Storicamente il cachi era considerato come l'albero delle sette virtù: la lunga vita di cui è dotato, la grande ombra che fa con la sua chioma, la mancanza di nidi tra i rami, l'assenza di tarli nel legno, la possibilità di giocare con le sue foglie indurite dal gelo, la qualità delle foglie da cui si ricava un bel fuoco e infine la possibilità di usarle come concime per la terra. Se si lasciano maturare, i frutti diventano dolcissimi e le caratteristiche nutrizionali peculiari ne fanno un alimento importante per la nostra dieta.
Eppure, tanto è affascinante la pianta e la sua storia, quanto può essere fastidioso cibarsi dei suoi frutti. Non solo per quella sensazione di “bocca legata” che danno i cachi se consumati acerbi, ma anche perché Diospyros kaki (il nome scientifico della specie) appartiene a un genere che raggruppa specie molto diverse tra loro. Non tutte sono adatte a essere mangiate: solo alcune sono usate in frutticoltura per il consumo alimentare, altre invece sono impiegate nella produzione di legno pregiato (come per esempio l’ebano) e altre ancora hanno solamente funzione ornamentale.

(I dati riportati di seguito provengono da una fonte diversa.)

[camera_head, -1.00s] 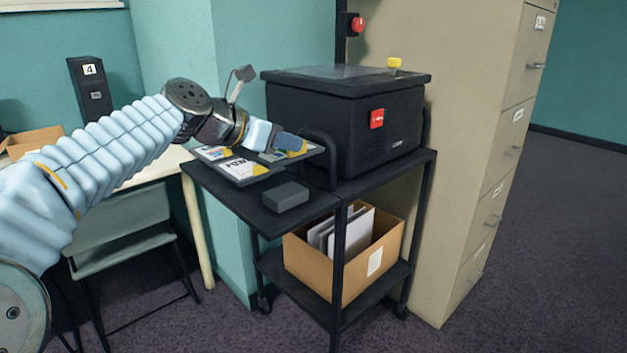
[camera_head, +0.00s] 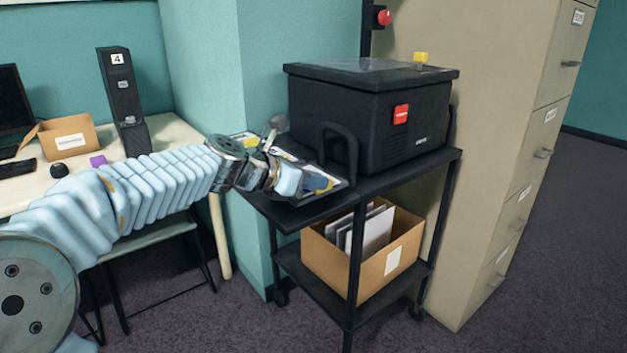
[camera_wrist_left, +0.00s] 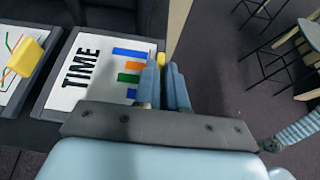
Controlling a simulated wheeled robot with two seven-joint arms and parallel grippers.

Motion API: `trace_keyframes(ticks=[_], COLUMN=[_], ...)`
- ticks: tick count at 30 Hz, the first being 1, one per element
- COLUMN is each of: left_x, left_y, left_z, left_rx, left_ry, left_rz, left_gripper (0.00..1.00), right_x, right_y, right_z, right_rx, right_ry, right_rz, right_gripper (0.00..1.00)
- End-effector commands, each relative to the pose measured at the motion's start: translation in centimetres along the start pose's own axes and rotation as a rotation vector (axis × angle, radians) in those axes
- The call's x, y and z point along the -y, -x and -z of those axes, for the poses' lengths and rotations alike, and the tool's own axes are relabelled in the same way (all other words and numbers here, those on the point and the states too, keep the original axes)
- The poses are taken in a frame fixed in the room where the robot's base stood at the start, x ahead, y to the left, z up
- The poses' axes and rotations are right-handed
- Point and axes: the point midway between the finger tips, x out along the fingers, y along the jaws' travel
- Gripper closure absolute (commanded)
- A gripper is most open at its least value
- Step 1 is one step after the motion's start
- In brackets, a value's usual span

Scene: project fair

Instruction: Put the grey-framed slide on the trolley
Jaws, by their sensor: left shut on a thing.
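My left gripper (camera_head: 318,184) is shut on the yellow tab of the grey-framed slide (camera_wrist_left: 88,65). The slide has a white sheet with the word TIME and coloured bars. In the head view the arm and gripper cover most of this slide (camera_head: 340,186). It lies flat at or just above the black trolley's (camera_head: 296,218) top, left of the projector; I cannot tell whether it touches. A second slide with a line graph and yellow tab (camera_wrist_left: 24,58) lies beside it in the wrist view. My right gripper is not in view.
A black projector (camera_head: 345,120) with a looped handle stands on the trolley. A cardboard box (camera_head: 328,263) of papers sits on the lower shelf. A beige filing cabinet (camera_head: 480,180) stands right, a desk (camera_head: 185,133) left. The trolley's front-left corner is bare.

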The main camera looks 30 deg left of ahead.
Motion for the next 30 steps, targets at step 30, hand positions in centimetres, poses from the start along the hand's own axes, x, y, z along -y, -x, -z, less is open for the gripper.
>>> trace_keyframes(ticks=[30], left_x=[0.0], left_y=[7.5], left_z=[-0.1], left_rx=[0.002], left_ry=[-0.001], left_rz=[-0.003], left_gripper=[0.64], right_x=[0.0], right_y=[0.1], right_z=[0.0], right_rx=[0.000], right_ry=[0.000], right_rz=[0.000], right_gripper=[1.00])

Le piante delle varie specie si assomigliano moltissimo, spesso solo occhi esperti sono in grado di distinguerle tra loro.
Ci piacerebbe poter pensare di passeggiare nei giardini e raccogliere i frutti di cachi che incontriamo lungo il cammino, ma, proprio a causa della difficoltà di distinguere una specie da un’altra, il rischio è quello di restare delusi e insoddisfatti, se non addirittura disgustati. È un po’ come coi funghi, ce ne sono tanti, sembrano gustosi e attirano l’attenzione, eppure Marcovaldo ci potrebbe insegnare che non sempre si può dar retta all’istinto.